Birinci yerleştirmede olduğu gibi ek yerleştirmede de en zor kararlardan biri: Parasız devlet üniversiteleri mi yoksa paralı ya da yarı burslu vakıf üniversiteleri mi? Gel de çık işin içinden!..
Cevabı aranan soru şu: Uzakta da olsa parasız devlet üniversiteleri mi yoksa her yıl için bir servet ödemek gereken vakıf üniversiteleri mi?
Yüksek puanlı öğrenciler için birinci yerleştirmede olduğu gibi ek yerleştirmede de hiçbir sorun yok, isterlerse devlette, isterlerse kendilerine burs vermek için yarışan vakıf üniversitelerinden birinde rahatlıkla öğrenci olabilirler.
Paranız ve yüksek puanınız yoksa vakıflarda çok fazla şansınız olmayabilir ama devlette girecek bir yer mutlaka bulursunuz!
Puanınız düşük ama paranız varsa, vakıf üniversitelerinin tüm kapıları sonuna kadar size açık.

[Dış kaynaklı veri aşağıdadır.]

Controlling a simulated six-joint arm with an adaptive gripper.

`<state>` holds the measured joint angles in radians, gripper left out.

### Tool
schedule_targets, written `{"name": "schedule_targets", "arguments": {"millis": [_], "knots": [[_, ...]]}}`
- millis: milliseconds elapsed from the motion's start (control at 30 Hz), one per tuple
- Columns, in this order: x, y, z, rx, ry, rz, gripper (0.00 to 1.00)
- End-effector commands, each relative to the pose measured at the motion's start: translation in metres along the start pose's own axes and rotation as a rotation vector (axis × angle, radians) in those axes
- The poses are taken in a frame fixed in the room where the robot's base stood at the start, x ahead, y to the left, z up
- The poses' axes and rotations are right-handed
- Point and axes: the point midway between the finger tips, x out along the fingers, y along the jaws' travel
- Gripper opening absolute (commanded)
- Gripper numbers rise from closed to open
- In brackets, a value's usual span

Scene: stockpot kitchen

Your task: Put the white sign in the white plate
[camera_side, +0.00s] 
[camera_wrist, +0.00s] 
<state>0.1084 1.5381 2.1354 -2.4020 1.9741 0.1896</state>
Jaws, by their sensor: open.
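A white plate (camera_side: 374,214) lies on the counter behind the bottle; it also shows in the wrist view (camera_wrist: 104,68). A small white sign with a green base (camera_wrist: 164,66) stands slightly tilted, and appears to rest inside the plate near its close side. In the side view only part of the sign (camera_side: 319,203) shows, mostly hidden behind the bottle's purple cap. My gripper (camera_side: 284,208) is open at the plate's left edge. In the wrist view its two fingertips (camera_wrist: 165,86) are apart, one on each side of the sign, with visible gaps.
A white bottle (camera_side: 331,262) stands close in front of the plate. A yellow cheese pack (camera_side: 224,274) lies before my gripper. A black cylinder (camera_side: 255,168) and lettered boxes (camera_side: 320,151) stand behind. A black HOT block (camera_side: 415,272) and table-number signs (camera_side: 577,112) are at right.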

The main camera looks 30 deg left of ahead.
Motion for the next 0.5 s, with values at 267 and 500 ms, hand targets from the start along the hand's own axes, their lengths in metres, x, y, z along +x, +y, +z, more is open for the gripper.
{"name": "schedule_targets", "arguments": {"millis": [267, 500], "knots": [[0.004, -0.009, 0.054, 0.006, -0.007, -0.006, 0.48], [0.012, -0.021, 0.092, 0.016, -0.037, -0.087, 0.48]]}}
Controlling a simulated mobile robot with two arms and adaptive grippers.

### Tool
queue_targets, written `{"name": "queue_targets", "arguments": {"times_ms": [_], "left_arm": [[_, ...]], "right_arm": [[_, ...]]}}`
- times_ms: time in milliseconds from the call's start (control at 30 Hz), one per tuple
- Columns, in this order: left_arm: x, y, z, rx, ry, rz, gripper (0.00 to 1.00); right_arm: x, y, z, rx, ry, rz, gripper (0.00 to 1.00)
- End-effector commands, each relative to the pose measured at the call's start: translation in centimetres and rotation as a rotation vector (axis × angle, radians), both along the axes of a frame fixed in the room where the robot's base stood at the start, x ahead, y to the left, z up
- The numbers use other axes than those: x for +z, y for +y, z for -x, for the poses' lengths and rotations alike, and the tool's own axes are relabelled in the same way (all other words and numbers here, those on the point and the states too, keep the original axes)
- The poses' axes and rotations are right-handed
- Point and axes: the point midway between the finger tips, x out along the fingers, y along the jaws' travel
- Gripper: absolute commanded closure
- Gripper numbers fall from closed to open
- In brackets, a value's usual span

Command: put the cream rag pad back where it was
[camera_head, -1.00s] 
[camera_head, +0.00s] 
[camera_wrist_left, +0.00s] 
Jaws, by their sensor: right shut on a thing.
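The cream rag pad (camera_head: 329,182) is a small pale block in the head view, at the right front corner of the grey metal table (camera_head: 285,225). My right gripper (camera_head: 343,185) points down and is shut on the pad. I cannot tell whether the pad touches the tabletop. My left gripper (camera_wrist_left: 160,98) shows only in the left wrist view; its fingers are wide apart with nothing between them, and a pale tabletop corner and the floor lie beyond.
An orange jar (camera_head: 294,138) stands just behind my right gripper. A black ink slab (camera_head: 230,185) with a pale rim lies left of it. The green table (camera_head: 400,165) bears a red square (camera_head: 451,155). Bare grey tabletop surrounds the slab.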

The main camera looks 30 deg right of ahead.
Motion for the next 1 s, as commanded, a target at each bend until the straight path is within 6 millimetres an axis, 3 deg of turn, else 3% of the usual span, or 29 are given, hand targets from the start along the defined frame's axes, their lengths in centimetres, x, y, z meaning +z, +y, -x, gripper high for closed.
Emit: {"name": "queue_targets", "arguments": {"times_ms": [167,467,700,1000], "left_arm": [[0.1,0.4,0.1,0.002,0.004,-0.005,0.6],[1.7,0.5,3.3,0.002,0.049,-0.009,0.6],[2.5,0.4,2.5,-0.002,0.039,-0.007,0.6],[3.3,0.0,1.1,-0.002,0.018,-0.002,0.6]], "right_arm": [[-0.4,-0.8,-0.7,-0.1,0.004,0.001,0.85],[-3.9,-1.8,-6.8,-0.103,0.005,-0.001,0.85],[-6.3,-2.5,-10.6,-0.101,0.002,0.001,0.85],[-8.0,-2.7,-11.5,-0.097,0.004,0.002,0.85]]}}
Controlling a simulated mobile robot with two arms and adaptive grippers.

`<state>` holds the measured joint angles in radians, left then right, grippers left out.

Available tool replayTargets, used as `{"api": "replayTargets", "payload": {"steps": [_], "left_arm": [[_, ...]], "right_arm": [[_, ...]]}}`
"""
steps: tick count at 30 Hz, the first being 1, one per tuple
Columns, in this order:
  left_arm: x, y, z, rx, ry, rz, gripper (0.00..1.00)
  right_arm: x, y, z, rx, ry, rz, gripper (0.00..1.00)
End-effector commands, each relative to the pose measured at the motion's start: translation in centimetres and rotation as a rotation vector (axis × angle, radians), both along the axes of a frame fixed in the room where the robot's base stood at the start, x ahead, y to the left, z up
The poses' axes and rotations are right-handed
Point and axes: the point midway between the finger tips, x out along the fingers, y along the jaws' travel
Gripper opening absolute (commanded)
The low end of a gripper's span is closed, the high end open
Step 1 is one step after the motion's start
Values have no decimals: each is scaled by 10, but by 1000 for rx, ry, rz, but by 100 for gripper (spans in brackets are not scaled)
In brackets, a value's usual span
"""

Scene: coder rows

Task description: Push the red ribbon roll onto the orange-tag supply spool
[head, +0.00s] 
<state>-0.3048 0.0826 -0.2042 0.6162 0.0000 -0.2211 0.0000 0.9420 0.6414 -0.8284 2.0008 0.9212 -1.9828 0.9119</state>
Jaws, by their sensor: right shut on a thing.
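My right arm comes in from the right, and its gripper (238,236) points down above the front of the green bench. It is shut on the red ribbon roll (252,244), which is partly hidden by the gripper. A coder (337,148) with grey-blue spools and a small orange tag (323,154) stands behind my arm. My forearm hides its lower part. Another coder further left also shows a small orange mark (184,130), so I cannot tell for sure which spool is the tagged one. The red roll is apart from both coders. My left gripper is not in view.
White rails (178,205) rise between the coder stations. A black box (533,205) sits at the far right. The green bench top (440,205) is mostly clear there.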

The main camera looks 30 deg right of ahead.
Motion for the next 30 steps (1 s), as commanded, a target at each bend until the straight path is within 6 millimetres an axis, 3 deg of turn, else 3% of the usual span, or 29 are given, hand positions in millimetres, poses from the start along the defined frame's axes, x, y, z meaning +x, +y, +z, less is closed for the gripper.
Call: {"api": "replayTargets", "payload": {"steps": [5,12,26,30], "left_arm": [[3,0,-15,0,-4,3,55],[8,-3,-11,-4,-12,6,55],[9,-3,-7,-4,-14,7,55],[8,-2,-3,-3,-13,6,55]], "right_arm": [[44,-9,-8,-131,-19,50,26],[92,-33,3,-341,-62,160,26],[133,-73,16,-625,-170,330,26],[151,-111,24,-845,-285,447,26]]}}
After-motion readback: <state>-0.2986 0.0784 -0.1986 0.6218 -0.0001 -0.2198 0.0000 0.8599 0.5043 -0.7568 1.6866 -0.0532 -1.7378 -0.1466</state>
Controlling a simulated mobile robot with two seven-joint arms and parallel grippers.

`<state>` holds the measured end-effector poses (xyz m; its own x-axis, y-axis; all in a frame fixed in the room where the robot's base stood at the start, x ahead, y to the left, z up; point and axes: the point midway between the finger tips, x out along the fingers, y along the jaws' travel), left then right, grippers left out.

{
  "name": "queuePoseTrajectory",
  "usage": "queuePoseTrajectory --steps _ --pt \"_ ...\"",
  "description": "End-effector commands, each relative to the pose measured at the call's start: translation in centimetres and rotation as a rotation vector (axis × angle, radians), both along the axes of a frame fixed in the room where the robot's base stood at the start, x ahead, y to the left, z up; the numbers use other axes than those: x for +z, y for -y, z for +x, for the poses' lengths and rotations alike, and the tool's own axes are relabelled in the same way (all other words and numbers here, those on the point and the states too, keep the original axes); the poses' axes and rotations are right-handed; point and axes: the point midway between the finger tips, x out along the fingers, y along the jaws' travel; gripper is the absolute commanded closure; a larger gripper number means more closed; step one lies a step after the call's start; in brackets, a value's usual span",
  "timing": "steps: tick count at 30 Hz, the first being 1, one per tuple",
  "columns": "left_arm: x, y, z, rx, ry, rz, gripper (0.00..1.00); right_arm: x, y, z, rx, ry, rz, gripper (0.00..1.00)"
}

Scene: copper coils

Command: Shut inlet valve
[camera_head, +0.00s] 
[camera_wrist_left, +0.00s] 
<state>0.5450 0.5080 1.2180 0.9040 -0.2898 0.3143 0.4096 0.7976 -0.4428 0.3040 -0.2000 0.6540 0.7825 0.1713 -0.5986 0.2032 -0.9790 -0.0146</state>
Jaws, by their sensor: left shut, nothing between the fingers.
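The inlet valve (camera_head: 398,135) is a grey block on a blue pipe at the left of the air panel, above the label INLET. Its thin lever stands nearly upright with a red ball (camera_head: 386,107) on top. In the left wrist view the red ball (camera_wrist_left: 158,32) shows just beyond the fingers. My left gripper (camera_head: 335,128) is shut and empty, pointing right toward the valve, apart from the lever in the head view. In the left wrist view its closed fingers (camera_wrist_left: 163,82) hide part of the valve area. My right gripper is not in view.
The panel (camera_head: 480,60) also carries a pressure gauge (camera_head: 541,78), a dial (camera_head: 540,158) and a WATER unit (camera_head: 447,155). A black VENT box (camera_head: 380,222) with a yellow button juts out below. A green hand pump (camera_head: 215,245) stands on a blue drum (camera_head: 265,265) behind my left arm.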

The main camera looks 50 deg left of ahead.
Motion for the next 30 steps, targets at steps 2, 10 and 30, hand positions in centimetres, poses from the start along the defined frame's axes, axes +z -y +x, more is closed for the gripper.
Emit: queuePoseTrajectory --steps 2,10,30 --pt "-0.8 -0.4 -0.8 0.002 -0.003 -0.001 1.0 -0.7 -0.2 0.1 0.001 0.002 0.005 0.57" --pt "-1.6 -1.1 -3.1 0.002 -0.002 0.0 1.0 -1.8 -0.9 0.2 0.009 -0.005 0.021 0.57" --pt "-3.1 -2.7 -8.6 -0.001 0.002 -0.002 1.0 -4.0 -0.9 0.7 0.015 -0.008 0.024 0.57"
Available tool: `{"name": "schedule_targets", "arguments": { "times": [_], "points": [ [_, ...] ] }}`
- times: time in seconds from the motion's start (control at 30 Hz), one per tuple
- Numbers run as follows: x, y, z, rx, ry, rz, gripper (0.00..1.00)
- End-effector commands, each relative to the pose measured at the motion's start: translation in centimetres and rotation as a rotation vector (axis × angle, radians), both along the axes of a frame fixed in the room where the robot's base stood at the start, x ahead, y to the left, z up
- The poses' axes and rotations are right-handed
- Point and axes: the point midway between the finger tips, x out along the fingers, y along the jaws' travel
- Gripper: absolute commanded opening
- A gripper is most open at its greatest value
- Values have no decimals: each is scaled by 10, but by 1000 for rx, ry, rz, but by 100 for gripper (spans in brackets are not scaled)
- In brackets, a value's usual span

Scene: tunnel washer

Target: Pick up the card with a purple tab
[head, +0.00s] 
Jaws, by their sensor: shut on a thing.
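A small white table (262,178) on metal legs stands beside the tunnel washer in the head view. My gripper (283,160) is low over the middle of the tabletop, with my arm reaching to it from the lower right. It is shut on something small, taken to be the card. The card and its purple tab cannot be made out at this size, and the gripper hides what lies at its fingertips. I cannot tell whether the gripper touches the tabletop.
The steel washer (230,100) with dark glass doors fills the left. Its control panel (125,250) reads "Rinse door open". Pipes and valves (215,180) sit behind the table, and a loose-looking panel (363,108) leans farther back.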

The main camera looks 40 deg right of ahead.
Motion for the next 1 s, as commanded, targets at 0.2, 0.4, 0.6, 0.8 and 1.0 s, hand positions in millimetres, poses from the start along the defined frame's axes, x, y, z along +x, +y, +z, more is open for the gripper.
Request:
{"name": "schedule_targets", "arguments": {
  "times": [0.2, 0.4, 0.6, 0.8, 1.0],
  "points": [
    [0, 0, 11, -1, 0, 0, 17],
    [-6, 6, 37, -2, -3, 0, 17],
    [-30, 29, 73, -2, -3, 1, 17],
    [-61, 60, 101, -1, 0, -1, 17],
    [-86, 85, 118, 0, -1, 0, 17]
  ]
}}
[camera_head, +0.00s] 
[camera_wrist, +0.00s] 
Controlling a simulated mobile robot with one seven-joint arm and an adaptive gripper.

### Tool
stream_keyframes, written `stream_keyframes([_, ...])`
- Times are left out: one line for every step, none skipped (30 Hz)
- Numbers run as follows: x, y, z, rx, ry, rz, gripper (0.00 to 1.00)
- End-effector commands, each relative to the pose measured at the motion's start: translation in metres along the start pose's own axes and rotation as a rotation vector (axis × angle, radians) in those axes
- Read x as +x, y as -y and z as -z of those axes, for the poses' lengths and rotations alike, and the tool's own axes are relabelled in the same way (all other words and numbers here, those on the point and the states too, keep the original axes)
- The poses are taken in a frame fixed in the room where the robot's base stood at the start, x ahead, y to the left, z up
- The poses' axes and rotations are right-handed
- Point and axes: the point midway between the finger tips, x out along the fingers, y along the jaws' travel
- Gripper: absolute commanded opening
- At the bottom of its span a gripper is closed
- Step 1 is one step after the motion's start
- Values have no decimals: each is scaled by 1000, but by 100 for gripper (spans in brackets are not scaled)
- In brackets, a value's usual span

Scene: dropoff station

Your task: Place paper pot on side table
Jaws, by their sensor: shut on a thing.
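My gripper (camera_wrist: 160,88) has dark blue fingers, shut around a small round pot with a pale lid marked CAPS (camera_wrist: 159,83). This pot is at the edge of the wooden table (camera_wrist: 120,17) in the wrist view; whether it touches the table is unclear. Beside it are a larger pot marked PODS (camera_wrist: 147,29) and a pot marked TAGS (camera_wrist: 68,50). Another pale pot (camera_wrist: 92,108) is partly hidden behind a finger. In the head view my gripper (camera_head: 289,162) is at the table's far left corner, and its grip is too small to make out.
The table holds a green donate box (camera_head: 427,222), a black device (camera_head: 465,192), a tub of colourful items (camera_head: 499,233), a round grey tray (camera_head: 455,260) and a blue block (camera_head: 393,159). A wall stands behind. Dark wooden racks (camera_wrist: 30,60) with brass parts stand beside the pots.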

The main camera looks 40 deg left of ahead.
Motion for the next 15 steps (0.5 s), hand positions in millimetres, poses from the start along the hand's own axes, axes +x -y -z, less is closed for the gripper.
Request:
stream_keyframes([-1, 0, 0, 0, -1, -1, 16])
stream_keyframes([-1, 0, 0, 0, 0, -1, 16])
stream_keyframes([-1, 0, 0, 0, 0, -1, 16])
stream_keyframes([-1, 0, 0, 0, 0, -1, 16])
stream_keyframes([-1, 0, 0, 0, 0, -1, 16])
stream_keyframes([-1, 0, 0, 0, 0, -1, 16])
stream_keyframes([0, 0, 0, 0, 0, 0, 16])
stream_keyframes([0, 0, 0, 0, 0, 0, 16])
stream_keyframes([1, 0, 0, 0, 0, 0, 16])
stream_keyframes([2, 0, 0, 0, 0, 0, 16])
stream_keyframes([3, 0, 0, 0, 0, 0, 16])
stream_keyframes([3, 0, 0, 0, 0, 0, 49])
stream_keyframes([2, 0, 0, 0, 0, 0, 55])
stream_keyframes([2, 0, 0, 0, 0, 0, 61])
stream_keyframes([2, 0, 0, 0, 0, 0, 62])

Hele bir de belli barajları aştıysanız...
En iyi miras?
Çocuklara bırakılacak en iyi mirasın “eğitim” olduğunun göz önünde bulundurulması gerektiğini özellikle hatırlattıktan sonra, bu ikilemden kurtulmanıza olanak sağlayacak bazı açılımlar getirmek istiyoruz.
Son kararı verecek olan elbette yine sizsiniz ama şu soruları da kendinize sorun:
İddialı olmayan bir devlet üniversitesinin çok fazla istemediğiniz bir bölümünde mi okumak istersiniz, yoksa vakıf üniversitelerinin birinde, en çok istediğiniz bir bölümde mi öğrenci olmayı düşünürsünüz?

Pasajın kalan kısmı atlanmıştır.